PSLV C35 Countdown Begins: Here’s Why This Launch Is
Trickier Than OthersThe Sriharikota launch pad. Photo credit: ISRO

The countdown to the launch of Indian Space Research Organisation’s (ISRO) latest rocket began on Saturday at Sriharikota in Andhra Pradesh.

The Indian space agency said the main cargo of PSLV C35 will be the 371 kg SCATSAT-1, designed for ocean and weather related studies. The rocket will also put into orbit seven other small satellites.

This is the first mission of Polar Satellite Launch Vehicle (PSLV) in which ISRO will be launching its payloads into two different orbits. Here is a quick description of how the space agency plans to achieve this through ‘multiple burns’.

After putting the weather satellite into a 730 km polar sun synchronous orbit, the rocket’s fourth stage will be shut down. It will be turned on after one hour and 22 minutes for a short period (about 20 seconds) before being turned off again. There will be another ‘burn’ (i.e. restarting of the engines) two hours and 11 minutes into the flight. Four minutes later all the seven satellites would be put into their designated orbit.

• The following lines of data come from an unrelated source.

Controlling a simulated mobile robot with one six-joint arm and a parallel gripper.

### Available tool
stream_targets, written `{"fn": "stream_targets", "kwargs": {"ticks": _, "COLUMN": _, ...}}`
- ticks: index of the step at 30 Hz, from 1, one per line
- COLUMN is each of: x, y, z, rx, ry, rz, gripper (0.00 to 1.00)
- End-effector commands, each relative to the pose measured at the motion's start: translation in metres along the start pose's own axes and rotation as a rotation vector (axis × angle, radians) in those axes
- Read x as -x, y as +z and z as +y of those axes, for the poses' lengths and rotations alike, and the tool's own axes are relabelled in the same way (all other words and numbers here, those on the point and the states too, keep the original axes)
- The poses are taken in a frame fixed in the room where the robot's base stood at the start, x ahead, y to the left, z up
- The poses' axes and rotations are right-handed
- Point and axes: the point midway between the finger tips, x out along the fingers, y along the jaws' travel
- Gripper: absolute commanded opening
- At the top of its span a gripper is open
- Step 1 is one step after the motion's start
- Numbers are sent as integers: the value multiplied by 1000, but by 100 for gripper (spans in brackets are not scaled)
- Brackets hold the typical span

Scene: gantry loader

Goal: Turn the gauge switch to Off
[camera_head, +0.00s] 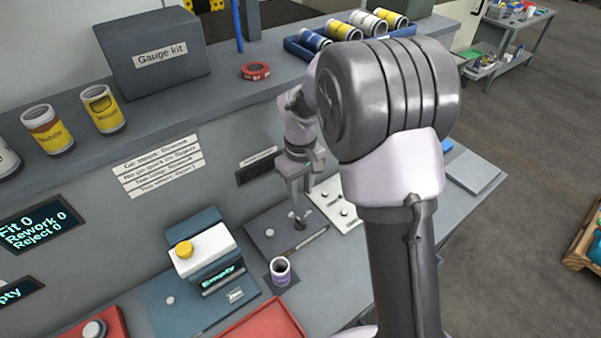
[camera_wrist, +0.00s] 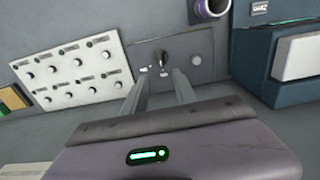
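The gauge switch appears to be the dark knob (camera_wrist: 163,58) on a grey plate (camera_wrist: 200,52) in the wrist view. Small white labels sit below the knob, too small to read, so I cannot tell its setting. In the head view the knob (camera_head: 299,222) stands on the same plate (camera_head: 268,236). My gripper (camera_wrist: 160,76) is open, its two fingers apart and nothing between them. In the head view my gripper (camera_head: 298,200) points down just over the knob. I cannot tell whether a finger touches it.
A white panel with several small knobs (camera_wrist: 72,72) lies beside the plate. A purple-rimmed cup (camera_head: 281,272) and a white and blue device reading "Empty" (camera_head: 205,250) stand nearby. A red tray (camera_head: 262,322) lies in front. The shelf (camera_head: 220,95) behind holds cans and a gauge kit box (camera_head: 155,52).

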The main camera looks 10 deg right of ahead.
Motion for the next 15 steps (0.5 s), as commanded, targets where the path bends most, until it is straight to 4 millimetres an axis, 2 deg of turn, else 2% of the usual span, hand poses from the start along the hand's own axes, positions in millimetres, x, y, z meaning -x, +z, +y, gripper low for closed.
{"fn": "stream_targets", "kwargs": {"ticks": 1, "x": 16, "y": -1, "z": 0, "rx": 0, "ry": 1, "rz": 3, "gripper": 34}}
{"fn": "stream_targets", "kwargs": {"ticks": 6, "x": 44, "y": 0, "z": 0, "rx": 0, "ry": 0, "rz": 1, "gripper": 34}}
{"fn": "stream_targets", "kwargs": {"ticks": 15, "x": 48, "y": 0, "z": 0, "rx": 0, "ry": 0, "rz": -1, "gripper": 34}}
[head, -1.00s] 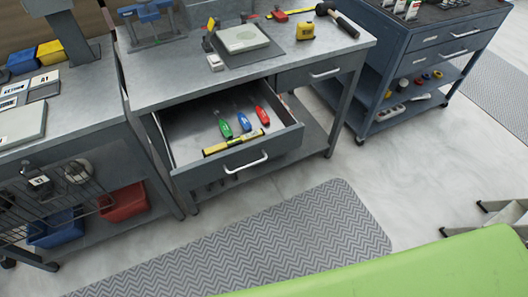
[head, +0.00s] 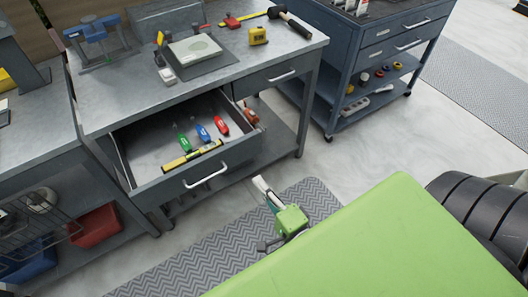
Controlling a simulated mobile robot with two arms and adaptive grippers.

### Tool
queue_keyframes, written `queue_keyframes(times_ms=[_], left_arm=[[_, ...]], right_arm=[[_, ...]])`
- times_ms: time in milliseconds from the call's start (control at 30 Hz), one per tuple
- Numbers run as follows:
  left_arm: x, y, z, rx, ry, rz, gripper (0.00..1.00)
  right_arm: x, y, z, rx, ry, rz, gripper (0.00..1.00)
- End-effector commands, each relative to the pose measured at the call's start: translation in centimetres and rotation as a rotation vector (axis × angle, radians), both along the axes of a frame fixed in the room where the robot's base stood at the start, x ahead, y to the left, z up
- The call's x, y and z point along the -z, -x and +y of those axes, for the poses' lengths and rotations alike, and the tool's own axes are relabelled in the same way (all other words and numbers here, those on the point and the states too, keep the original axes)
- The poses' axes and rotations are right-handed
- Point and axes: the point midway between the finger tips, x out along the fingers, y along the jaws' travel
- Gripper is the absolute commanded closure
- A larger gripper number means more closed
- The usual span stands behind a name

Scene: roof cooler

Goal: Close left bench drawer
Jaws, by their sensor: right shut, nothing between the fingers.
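The left bench drawer (head: 160,187) is pulled out from under the grey workbench top (head: 130,100) in the head view. Its light bar handle (head: 205,176) is on the front panel. Inside lie green, blue and red-handled tools (head: 203,132) and a yellow level (head: 190,155) near the front. My right gripper (head: 262,186) is shut and empty, to the right of the drawer handle and apart from it, seen over the floor mat. The green body in the foreground hides part of its arm. My left gripper is not in view.
The right bench drawer (head: 275,82) is shut. A blue tool cart (head: 350,60) stands at the right. A side bench with a red bin (head: 95,232) is at the left. A patterned mat (head: 170,270) covers the floor in front, with clear floor around it.

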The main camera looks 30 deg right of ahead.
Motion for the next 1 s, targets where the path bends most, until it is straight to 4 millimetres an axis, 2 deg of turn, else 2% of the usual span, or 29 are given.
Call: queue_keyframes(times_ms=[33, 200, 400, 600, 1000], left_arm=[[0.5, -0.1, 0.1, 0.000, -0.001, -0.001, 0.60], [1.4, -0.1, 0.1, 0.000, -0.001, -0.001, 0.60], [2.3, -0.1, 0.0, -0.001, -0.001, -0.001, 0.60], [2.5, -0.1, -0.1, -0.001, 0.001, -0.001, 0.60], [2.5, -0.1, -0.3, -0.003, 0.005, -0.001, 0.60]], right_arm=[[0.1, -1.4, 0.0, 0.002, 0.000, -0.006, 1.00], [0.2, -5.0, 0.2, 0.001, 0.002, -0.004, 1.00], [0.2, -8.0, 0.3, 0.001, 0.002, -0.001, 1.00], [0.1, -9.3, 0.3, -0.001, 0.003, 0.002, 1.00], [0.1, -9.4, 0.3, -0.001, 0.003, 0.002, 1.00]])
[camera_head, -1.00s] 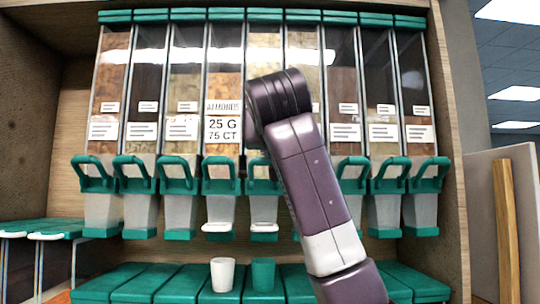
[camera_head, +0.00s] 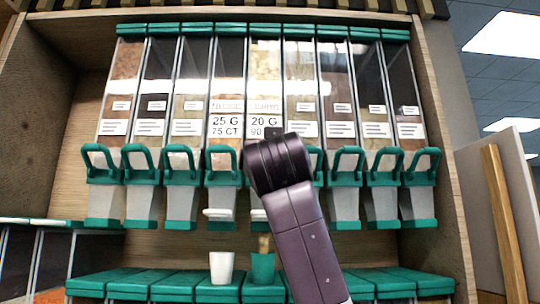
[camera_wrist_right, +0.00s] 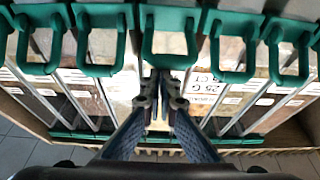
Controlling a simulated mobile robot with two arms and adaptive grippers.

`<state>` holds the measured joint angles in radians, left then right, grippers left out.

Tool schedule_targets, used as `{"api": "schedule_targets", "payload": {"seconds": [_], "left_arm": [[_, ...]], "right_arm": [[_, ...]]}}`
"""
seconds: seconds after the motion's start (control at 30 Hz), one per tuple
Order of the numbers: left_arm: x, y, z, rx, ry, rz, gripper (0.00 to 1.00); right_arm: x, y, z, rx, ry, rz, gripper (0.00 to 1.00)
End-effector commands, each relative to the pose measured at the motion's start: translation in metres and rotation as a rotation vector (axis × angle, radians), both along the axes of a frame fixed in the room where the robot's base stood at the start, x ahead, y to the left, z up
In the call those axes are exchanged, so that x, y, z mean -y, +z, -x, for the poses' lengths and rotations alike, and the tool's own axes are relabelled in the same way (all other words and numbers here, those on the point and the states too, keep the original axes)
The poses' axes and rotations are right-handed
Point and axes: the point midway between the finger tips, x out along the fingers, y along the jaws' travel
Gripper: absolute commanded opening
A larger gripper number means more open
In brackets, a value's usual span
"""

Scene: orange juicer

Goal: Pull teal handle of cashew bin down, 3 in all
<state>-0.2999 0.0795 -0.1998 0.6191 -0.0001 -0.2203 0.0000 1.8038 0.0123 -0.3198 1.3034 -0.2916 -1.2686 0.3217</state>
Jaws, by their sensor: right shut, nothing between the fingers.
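The cashew bin (camera_head: 266,65) is the clear dispenser with pale nuts and a "20 G" label, mid-row in the head view. Its teal handle (camera_wrist_right: 168,62) is the middle loop in the right wrist view; my right arm hides it in the head view. My right gripper (camera_wrist_right: 160,78) is shut and empty, its fingertips close by the bar of that handle; I cannot tell whether they touch. Below the bin stands a teal cup (camera_head: 262,268), with tan bits (camera_head: 264,243) between its mouth and the spout. My left gripper is not in view.
Similar bins with teal handles stand close on both sides, including the "25 G" bin (camera_head: 226,75). A white cup (camera_head: 221,267) stands left of the teal cup. Teal lids (camera_head: 125,283) run along the front below. A wooden side wall (camera_head: 443,170) closes the right.

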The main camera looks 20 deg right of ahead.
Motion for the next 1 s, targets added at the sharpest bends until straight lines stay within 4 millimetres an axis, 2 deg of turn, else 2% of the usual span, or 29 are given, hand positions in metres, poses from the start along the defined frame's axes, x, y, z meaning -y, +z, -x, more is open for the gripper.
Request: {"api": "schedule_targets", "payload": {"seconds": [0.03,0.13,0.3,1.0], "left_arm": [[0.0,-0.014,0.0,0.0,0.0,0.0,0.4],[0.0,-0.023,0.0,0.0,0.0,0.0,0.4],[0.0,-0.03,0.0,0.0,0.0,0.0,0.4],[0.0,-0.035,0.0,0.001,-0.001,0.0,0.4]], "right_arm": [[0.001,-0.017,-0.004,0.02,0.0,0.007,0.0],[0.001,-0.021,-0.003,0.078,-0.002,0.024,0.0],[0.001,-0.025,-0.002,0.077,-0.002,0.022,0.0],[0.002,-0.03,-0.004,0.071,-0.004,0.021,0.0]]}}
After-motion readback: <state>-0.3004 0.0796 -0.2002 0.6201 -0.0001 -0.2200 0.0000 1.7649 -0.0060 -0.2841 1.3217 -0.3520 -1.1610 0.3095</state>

PSLV C35 heat shield is being closed with all the eight satellites inside. Photo credit: ISRO
PSLV C35 heat shield is being closed with all the eight satellites inside. Photo credit: ISRO

This switching off and switching on of the rocket’s fourth stage is called multiple burn technology, which was first tested by ISRO while launching its PSLV rocket on 16 December 2015

“Restarting a rocket engine soon after it was shut off is a critical technology that has to be mastered. Once a rocket engine is activated, a great amount of heat is generated. The trick is to cool it down in space and to restart it within a short period of time,” an industry expert said.

“This is entirely different from switching on and switching off the communication satellite’s engines in space. The interval between two restarts of a communication satellite engine will be in days. But in the case of restarting a rocket engine, the time gap will be in hours,” the expert added.

“By that time the rocket’s engine has to be cooled down. This part of the experiment is very critical,” he said.